## [YOUR OBJECTIVE]
Transcribe exactly the lines from the one containing "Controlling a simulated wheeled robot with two" through the one containing "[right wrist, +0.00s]", both included, and leave out any pictures.

[start EXERCISE INPUTS]

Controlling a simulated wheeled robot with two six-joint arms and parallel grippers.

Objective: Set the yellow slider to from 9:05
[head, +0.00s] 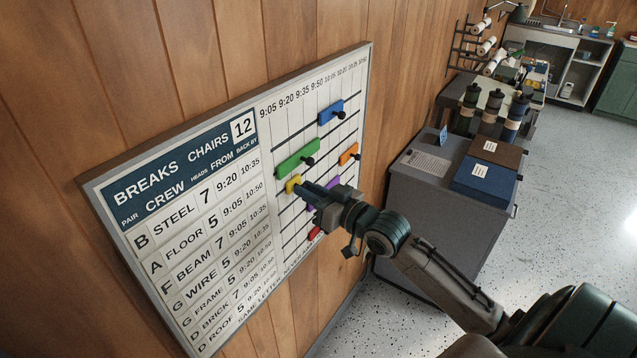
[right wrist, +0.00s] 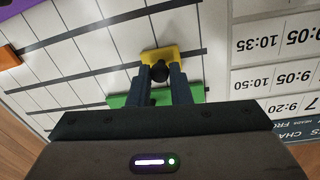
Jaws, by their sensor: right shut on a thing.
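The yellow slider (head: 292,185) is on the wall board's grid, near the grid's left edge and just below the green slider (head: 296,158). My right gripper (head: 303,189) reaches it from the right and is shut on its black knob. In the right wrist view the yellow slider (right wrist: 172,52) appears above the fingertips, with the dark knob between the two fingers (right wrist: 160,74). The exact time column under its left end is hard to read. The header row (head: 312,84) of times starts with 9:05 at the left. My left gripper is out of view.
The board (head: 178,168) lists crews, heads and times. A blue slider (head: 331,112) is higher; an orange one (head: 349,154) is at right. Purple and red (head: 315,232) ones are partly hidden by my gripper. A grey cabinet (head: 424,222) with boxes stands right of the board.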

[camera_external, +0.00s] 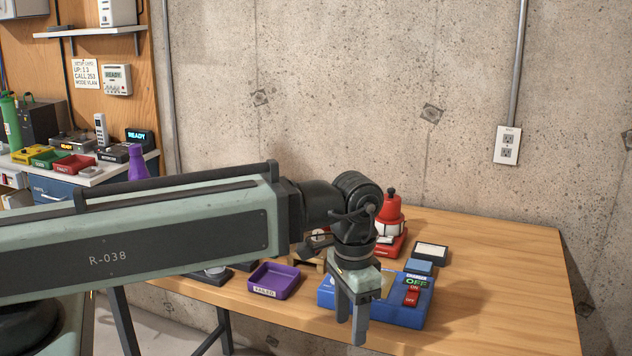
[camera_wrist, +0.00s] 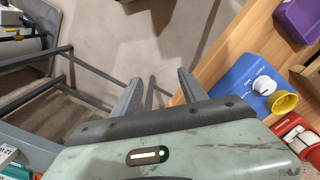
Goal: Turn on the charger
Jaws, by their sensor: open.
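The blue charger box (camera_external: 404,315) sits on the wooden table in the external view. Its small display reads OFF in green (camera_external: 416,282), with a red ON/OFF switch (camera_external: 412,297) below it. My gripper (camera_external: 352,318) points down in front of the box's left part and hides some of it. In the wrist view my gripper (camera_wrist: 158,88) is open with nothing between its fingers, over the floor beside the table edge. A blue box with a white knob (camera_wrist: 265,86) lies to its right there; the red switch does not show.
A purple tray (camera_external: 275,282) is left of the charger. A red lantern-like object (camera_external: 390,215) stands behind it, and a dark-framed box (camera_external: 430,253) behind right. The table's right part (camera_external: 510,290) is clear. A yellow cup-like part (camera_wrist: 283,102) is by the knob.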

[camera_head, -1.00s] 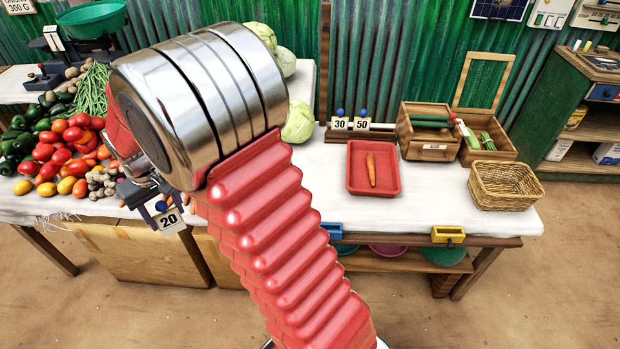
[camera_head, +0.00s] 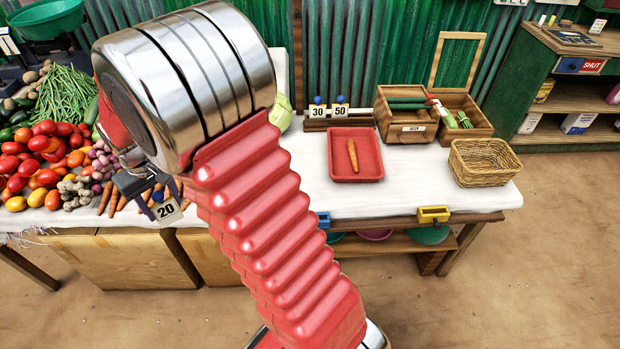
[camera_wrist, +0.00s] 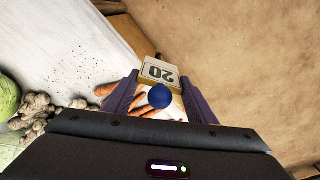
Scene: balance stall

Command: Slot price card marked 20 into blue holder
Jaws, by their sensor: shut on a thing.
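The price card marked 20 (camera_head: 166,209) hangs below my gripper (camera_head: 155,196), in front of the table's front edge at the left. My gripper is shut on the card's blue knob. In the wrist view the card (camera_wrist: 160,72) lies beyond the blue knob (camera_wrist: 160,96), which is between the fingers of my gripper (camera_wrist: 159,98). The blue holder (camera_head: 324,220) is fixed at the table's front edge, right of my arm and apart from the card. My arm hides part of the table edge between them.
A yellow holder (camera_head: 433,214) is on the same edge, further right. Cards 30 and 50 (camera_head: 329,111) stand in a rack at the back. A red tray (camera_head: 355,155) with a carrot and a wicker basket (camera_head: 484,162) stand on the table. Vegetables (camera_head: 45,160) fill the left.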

[end EXERCISE INPUTS]
[start EXERCISE INPUTS]

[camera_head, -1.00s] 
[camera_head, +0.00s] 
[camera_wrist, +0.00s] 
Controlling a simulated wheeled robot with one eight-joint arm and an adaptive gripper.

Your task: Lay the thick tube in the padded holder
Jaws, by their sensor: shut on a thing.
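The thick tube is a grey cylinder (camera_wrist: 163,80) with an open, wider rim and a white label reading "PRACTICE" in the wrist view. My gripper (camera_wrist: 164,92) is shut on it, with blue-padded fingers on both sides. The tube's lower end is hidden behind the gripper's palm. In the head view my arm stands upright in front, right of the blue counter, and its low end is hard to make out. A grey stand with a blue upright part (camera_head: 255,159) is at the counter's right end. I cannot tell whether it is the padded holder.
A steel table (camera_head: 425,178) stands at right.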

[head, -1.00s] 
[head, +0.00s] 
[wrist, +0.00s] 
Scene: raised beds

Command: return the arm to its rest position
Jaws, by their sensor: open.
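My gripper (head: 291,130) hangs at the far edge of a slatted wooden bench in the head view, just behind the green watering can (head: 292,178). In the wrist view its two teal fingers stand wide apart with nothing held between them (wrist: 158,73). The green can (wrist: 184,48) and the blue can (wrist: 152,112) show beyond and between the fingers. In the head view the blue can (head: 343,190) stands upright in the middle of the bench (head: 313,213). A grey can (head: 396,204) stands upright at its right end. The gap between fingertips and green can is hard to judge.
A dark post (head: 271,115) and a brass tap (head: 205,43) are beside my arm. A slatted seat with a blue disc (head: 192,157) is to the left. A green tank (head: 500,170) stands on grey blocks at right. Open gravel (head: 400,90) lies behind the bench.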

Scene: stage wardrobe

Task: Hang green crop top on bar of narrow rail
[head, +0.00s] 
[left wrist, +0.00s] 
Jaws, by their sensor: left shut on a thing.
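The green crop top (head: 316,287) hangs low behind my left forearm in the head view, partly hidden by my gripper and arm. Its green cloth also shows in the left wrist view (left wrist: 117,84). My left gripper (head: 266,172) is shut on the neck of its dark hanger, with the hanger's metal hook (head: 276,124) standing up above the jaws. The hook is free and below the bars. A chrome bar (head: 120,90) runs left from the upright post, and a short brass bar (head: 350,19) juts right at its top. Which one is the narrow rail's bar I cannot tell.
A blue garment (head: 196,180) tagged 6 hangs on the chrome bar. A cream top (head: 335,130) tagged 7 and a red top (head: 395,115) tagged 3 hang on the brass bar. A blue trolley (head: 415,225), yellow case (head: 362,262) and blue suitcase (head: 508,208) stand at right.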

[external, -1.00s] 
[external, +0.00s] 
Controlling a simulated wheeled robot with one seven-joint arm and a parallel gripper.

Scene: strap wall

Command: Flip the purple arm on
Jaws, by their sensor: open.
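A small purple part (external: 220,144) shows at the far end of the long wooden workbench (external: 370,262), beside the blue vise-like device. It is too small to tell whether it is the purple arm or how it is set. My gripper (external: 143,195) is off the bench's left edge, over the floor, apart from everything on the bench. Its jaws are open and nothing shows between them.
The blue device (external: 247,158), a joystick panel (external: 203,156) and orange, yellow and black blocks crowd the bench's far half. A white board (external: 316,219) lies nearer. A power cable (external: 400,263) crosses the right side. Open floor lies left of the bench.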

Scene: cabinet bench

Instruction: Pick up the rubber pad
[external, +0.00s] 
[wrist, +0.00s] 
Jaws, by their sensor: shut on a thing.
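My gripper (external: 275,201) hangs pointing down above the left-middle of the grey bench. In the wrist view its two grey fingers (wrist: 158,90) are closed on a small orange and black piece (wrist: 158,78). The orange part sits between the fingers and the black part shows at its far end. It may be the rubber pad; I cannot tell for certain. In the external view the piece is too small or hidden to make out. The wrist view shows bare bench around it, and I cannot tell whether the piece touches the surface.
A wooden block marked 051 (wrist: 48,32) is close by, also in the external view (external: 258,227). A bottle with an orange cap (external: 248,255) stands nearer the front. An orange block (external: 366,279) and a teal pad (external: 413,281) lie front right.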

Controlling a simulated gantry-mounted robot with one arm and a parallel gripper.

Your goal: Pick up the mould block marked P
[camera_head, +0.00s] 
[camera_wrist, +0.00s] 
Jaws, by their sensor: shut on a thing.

[end EXERCISE INPUTS]

## [WRITTEN SOLUTION]
Controlling a simulated wheeled robot with two six-joint arms and parallel grippers.

Objective: Set the yellow slider to from 9:05
[head, +0.00s] 
[right wrist, +0.00s] 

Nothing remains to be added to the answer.